Picture studying a textbook for an exam. Reading the whole book once is an epoch. But you don't memorize it all at once: you study chapter by chapter — each chapter is a batch. And every time you finish a chapter and adjust your understanding, that's an iteration. These three notions structure the rhythm of learning for a neural network.
The three units, precisely
- Epoch : one complete pass over the entire training dataset. After one epoch, the model has "seen" every example once.
- Batch : a subset of the dataset processed together before the weights are updated. Its size is the batch size.
- Iteration : a single weight update, corresponding to the processing of one batch.

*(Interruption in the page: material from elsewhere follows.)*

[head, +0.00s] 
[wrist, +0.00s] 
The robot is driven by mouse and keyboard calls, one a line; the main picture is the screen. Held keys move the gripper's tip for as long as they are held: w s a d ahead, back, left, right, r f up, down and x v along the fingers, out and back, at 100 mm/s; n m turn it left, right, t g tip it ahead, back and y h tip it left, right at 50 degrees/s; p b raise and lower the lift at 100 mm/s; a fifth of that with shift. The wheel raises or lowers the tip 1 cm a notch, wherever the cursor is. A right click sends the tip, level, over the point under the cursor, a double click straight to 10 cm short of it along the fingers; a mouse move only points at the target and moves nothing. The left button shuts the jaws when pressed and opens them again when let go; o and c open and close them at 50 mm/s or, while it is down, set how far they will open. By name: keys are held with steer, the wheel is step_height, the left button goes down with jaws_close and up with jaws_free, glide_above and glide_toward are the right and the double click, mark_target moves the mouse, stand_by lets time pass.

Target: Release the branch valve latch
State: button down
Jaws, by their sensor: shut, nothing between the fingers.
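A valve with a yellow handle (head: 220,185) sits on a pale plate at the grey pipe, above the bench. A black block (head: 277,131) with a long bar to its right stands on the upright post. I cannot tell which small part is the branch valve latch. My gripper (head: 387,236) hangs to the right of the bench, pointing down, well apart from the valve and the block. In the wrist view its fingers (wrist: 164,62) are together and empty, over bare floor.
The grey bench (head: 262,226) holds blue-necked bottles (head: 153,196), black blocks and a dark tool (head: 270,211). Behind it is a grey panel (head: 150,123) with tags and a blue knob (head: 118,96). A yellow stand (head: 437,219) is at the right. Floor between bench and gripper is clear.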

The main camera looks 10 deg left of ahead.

The numerical relationship
Letting $N$ be the total number of examples and $B$ the batch size, the number of iterations per epoch is:
$$\text{iterations per epoch} = \left\lceil \frac{N}{B} \right\rceil$$
| Term | Unit | Triggers a weight update? |
|---|---|---|
| Iteration | 1 batch | Yes (once) |
| Epoch | whole dataset | Yes (multiple times) |
| Batch size | nb of examples | sets the granularity |
Example: with $N = 10\,000$ examples and $B = 100$, one epoch contains $100$ iterations. Over $20$ epochs, the model performs $2\,000$ updates in total.
Why it matters
A batch that is too large smooths the gradient but costs memory; too small, it makes learning noisy yet sometimes more generalizing. The number of epochs arbitrates between underfitting (too few) and overfitting (too many).
Epoch, batch and iteration don't describe what the model learns, but at what pace it learns.